* GIVEN INFORMATION
○ ○ ○ ○

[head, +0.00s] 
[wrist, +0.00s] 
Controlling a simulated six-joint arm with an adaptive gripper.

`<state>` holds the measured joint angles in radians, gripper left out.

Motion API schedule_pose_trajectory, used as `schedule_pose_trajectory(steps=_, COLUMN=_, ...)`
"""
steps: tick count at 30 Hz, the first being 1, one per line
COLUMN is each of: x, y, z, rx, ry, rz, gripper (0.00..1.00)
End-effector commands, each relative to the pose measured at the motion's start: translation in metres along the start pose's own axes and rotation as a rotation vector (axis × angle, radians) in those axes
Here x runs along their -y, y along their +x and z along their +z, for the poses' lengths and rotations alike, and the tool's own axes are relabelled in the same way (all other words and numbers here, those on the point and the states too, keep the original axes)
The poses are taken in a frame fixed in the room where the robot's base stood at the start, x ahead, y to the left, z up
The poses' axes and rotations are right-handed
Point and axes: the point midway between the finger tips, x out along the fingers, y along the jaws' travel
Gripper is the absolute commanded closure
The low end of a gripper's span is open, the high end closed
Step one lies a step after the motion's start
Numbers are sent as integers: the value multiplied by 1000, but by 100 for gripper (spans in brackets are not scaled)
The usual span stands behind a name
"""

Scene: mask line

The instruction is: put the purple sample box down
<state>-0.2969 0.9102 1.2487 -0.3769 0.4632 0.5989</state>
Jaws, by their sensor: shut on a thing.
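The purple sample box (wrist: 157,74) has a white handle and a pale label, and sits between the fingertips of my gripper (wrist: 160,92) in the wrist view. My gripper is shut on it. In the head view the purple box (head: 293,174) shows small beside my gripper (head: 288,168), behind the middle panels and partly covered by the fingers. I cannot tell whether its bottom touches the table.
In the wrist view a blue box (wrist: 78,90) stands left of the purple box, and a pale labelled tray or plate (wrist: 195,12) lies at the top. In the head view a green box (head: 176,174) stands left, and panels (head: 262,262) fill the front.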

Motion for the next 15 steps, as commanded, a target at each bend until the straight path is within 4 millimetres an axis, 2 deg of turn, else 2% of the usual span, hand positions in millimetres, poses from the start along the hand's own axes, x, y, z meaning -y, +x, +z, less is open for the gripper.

○ ○ ○ ○

* EXERCISE OBJECTIVE
Return exactly the lines from the line that has "Numbers are sent" to the line that has "<state>-0.2969 0.9102 1.2487", both of them included.

* REPLY
Numbers are sent as integers: the value multiplied by 1000, but by 100 for gripper (spans in brackets are not scaled)
The usual span stands behind a name
"""

Scene: mask line

The instruction is: put the purple sample box down
<state>-0.2969 0.9102 1.2487 -0.3769 0.4632 0.5989</state>

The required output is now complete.